Emily Genovese's blond ponytail, hanging from the back of her pink and green helmet, is a sign of defiance as the club's only female student attending the rally. The 7-year-old can't pronounce her R's, so when she says, "I'm afraid," holding Perry's hand, poised to drop into the skateboarding park from an incline, she can't even fully pronounce the word. And in minutes, it's not true, or at least, it's no longer a concern as she drops in fluidly. Genovese's smile breaks open, wide and gap-toothed, as she glides around the park. "I like going down the ramps and the fresh air that you get," she says about the sport.
Saturday mornings are father and son time for the Cantu family. "I work nights," Mark Cantu says, "but regardless, every Saturday we come out and skate, like clockwork." At the rally, Cantu teaches his son, Corvin Cantu, how to do an ollie, a trick that involves stepping down on the back of the board, snapping it into the air and landing on all four wheels. When the 5-year-old catches air, his father beams with pride. Mark Cantu also grew up skateboarding, but without access to skate parks, he and friends would skate around local neighborhoods, constantly avoiding police arrest. "Now my son, 20 years later, he's allowed to skate and enjoy himself without any issues being brought up," Cantu says. "It's really nice."

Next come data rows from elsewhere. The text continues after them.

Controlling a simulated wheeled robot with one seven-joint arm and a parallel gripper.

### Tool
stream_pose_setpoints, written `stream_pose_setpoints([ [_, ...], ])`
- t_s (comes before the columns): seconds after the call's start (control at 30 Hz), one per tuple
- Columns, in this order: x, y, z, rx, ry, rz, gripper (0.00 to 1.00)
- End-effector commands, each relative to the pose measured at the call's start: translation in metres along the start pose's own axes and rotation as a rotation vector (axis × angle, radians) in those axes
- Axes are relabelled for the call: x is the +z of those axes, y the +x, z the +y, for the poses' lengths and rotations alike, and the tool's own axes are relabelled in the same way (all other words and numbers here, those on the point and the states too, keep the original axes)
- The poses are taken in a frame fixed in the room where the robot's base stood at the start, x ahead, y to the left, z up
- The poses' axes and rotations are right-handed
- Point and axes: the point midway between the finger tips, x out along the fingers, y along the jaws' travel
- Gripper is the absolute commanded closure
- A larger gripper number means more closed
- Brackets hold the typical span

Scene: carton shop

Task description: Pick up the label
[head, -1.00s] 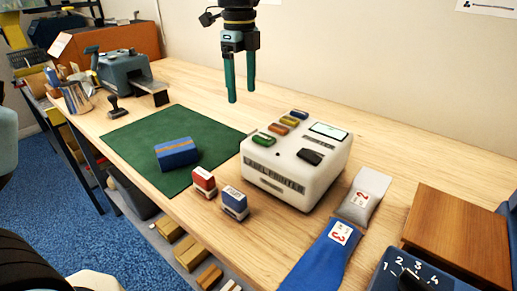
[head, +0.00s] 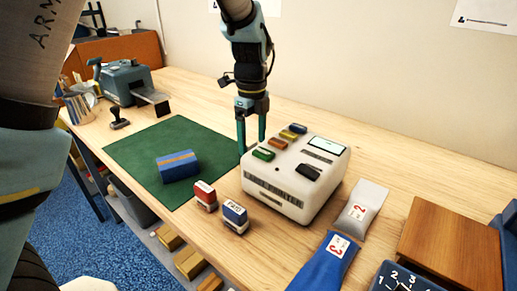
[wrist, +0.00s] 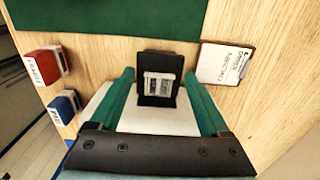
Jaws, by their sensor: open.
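My gripper (head: 252,146) is open and points down at the far left end of the white label printer (head: 295,175). In the wrist view its two green fingers (wrist: 158,77) stand either side of a black block (wrist: 155,98) at the printer's edge. A small whitish piece with dark marks (wrist: 163,86), possibly the label, lies on the block between the fingers, with no visible contact. A white printed card (wrist: 225,64) lies on the wood right of the fingers. I cannot tell for sure which is the label.
A green mat (head: 140,150) with a blue box (head: 178,166) lies left of the printer. Grey (head: 362,207) and blue (head: 322,268) pouches lie right.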

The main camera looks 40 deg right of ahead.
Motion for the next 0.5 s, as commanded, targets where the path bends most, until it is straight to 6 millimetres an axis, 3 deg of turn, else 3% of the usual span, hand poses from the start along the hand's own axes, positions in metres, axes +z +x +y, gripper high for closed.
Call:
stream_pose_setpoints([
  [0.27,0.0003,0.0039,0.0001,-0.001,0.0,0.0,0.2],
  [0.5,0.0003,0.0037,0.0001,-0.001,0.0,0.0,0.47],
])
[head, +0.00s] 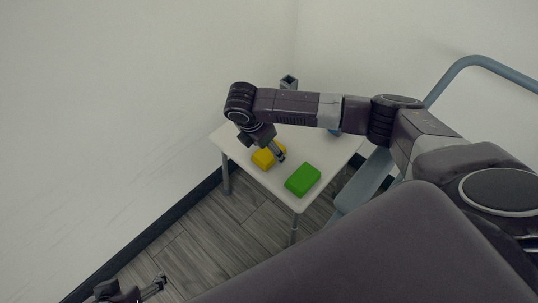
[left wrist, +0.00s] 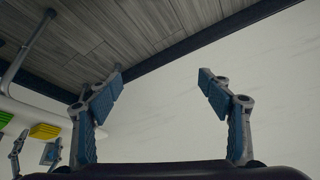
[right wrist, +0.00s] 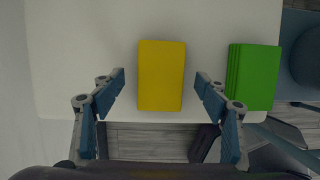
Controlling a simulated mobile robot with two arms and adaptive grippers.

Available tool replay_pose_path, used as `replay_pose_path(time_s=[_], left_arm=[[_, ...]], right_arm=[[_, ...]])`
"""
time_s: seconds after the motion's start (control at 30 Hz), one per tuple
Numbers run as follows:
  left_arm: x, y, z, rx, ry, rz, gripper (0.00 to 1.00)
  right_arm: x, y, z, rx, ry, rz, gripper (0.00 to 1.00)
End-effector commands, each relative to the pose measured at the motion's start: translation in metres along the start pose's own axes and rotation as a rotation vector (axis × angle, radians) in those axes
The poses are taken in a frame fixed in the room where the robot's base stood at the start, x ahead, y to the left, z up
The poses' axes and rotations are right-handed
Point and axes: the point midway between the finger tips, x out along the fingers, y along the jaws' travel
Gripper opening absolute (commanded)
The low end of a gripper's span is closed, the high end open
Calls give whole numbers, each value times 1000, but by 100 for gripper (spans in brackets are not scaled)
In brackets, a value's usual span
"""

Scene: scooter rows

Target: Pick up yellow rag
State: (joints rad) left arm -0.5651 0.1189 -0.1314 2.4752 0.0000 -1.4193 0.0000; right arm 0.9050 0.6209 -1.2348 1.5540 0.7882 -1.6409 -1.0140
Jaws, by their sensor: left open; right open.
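The yellow rag (head: 263,159) is a folded rectangular block lying on a small white table in the head view. In the right wrist view the yellow rag (right wrist: 162,75) lies ahead, between the lines of the two fingers. My right gripper (head: 279,152) is open, close to the rag at its right side in the head view; in the right wrist view its fingertips (right wrist: 160,75) stand either side of the rag's near part. My left gripper (head: 160,283) is open and empty, low at the left, away from the table.
A green folded rag (head: 303,179) lies beside the yellow one on the white table (head: 240,150). A blue-grey rail (head: 480,62) stands at right. Walls stand behind and left; the wooden floor (head: 200,240) is clear.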

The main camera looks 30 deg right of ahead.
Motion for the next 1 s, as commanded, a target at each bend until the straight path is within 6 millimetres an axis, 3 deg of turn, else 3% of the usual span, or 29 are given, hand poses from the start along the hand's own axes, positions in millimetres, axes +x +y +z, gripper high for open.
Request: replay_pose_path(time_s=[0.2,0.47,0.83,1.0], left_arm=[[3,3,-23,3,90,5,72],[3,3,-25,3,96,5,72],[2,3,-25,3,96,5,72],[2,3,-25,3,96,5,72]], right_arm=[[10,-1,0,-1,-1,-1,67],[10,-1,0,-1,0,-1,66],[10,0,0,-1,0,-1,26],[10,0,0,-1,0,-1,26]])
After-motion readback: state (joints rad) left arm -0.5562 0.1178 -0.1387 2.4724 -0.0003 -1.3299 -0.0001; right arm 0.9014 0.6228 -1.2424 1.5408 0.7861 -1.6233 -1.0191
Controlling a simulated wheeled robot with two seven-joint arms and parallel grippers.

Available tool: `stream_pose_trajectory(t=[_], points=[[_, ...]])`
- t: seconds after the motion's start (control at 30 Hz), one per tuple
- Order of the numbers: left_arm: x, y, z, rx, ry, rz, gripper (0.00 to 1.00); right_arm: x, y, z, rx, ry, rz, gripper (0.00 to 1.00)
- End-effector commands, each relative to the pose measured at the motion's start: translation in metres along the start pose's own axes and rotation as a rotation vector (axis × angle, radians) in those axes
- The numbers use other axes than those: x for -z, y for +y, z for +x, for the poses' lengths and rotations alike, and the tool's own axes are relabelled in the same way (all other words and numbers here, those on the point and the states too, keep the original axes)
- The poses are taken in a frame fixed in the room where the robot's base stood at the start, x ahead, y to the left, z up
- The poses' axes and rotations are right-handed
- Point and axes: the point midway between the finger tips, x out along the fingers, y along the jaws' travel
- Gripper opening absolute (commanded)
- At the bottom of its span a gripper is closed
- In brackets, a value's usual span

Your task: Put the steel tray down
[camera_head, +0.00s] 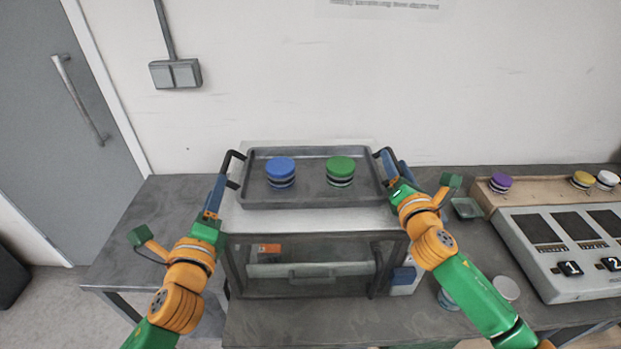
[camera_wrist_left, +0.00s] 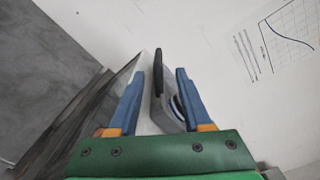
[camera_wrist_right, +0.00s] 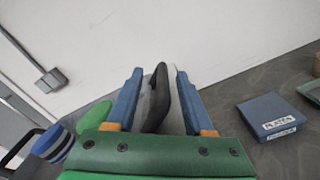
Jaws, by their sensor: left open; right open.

For Isaiah Ender, skateboarding redefines the word special. The 4-year-old was born with ulnar dysplacia, a condition that stunts his right arm at the elbow and disfigures both of his hands so that he has only two fingers on each. He was also born with a natural aptitude for balance. After walking at 9 months, Isaiah hopped on a skateboard at 1 1/2 years old, and he has been gliding ever since. "I think that makes him see himself as special, not just because of a physical condition, but because he's good at something," says his mother, Orieta Ender.
At 11 a.m, as the rally wraps up, Isaiah fends of a bright, burning sun and general crankiness. At his mother's urging, he runs to the top of a mild incline and jumps on his board. Gliding down on his skateboard, Isaiah's mop of curly brown hair blows in the wind. Then, he does a small ollie, and for a split-second, suspended in mid-air, the child is free.